Given request: Please write out the lines of the data exactly, beginning with the first and ending with the line containing "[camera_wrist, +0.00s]"; leave the pictures behind.

Dataset extract:

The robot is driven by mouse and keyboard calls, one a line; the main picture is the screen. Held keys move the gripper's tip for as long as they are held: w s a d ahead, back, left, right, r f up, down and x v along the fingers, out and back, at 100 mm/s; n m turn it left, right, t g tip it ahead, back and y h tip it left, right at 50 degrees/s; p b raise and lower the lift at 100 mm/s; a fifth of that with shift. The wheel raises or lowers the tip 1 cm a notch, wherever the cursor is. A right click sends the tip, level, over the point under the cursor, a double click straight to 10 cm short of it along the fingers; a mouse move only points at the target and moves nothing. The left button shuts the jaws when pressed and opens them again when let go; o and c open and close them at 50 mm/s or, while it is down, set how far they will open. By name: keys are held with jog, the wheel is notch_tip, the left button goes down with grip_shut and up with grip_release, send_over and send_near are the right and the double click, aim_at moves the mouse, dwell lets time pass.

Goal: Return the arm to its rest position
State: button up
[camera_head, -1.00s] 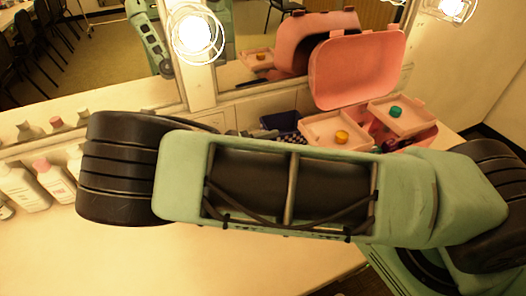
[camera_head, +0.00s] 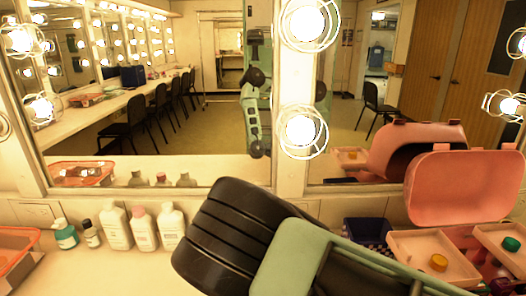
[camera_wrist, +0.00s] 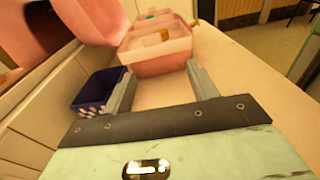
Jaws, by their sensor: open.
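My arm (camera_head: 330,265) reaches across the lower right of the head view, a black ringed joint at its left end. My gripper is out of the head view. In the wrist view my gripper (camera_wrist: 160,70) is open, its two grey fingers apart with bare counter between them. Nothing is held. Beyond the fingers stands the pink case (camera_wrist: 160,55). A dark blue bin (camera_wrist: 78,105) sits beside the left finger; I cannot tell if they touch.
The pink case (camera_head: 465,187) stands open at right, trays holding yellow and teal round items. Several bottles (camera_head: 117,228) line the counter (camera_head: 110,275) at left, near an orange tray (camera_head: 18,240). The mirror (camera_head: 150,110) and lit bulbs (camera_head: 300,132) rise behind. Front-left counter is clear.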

Response to this task:
The robot is driven by mouse and keyboard calls, one a line; the main picture is the screen. Held keys move the gripper's tip for as long as they are held: w s a d ahead, back, left, right, r f up, down and x v along the fingers, out and back, at 100 mm/s; n m turn it left, right, t g tip it ahead, back and y h tip it left, right at 50 degrees/s; p b raise and lower the lift at 100 mm/s; a fifth of that with shift. The wheel raises or lowers the tip 1 cm a notch, wherever the cursor is. A right click sends the tip, level, over the point under the cursor, a double click straight to 10 cm short of it along the fingers; a mouse move only points at the target and moves nothing. The left button shuts the jaws when pressed and opens them again when let go; o and c open and close them at 50 mm/s or, while it is down, set how far they will open. By name: keys are held with jog, the wheel is notch_tip, the left button goes down with grip_shut and up with grip_release, send_over and send_near are the right and the double click, aim_at moves the mouse, dwell lets time pass.

Goal: Return the arm to its rest position
State: button up
[camera_head, -1.00s] 
[camera_head, +0.00s] 
[camera_wrist, +0.00s] 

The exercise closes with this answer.